[GIVEN PROBLEM]:
Starting at the first line of the data below, write out each line exactly until you reach the line containing "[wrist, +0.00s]", and include that line too.

[EXTRACTED MATERIAL]:
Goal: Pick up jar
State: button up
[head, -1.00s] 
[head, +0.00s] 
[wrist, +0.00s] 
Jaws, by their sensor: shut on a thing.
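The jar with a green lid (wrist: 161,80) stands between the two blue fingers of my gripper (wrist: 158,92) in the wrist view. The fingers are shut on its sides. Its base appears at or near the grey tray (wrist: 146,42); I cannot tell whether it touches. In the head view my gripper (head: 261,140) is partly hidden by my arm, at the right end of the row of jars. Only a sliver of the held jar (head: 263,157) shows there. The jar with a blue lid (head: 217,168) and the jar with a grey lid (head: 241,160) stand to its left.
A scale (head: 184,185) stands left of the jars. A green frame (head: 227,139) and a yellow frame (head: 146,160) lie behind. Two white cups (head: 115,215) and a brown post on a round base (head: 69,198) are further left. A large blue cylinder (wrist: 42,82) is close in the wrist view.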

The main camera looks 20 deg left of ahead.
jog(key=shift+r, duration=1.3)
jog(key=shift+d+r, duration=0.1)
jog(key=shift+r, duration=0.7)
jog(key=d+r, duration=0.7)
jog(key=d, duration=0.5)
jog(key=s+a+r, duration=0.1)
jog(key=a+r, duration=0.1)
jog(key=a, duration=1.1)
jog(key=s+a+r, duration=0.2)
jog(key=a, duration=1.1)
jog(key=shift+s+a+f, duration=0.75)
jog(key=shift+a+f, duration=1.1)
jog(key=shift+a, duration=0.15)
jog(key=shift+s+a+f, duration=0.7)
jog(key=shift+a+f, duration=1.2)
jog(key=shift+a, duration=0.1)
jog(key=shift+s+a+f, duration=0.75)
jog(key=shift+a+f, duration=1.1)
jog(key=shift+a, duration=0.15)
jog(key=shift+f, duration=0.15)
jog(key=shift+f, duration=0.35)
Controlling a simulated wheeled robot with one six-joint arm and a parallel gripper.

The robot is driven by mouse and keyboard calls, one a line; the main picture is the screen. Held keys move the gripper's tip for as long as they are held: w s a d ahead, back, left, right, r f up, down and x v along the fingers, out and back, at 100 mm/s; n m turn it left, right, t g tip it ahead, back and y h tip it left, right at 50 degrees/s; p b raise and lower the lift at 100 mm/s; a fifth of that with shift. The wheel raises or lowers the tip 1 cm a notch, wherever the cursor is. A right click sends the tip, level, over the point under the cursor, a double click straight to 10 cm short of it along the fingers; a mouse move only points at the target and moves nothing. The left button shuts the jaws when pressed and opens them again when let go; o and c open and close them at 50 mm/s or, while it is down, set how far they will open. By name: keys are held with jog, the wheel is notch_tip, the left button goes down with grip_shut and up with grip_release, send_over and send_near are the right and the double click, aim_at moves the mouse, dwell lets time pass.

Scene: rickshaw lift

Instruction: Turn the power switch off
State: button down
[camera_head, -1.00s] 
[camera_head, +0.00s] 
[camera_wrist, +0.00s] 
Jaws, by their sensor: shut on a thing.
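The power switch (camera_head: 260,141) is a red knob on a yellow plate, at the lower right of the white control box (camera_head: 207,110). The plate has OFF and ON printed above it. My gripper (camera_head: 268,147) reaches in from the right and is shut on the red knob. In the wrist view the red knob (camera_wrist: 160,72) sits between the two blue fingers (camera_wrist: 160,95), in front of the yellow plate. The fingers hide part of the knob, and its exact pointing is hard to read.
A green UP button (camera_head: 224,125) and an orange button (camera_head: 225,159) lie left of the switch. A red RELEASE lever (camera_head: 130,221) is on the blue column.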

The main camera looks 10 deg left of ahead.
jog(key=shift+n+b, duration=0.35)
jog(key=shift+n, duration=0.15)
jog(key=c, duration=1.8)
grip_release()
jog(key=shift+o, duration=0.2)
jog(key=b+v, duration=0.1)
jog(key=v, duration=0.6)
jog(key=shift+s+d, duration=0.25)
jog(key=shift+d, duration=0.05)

[RESPONSE TO THE EXERCISE]:
Goal: Pick up jar
State: button up
[head, -1.00s] 
[head, +0.00s] 
[wrist, +0.00s] 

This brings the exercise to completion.